• [Problem to work on]: Without the pictures, extract every line from the start of the material to the line containing "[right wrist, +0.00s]", both ends included.

• [Data segment]:

▬▬▬▬▬▬▬▬▬▬

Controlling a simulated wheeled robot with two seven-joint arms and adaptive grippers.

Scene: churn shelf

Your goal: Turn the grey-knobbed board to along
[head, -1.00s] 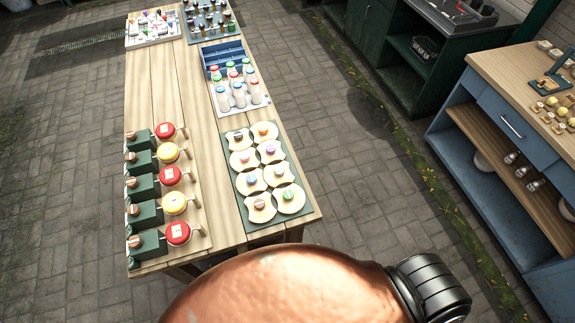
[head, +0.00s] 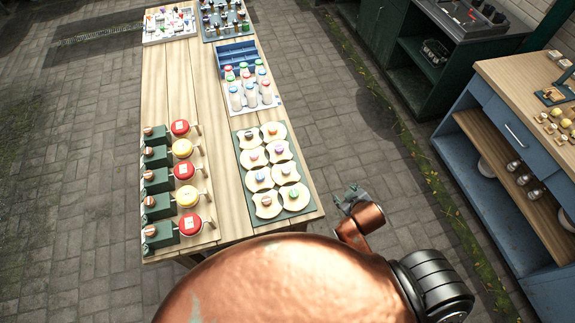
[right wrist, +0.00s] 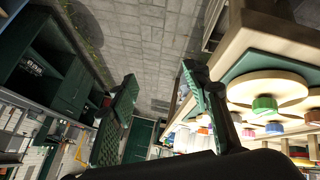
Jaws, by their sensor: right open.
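Several round cream boards with coloured knobs stand in two columns on a green mat (head: 246,189) at the right side of the long table. Some boards have notched edges. The knobs are small, and I cannot tell which one is grey. My right gripper (head: 354,196) is in the air to the right of the table's near corner, apart from the boards. In the right wrist view, its two green fingers (right wrist: 160,105) are spread and empty. Nearby boards (right wrist: 265,86) show at the right there, one with a green knob (right wrist: 264,103). My left gripper is out of view.
Red and yellow round-topped items (head: 185,171) with green blocks line the table's left edge. Bottles (head: 250,95) stand by a blue crate (head: 236,60) behind the boards. A blue cabinet (head: 500,130) stands right. Paved floor lies between.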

▬▬▬▬▬▬▬▬▬▬

• [Final result]:
Controlling a simulated wheeled robot with two seven-joint arms and adaptive grippers.

Scene: churn shelf

Your goal: Turn the grey-knobbed board to along
[head, -1.00s] 
[head, +0.00s] 
[right wrist, +0.00s] 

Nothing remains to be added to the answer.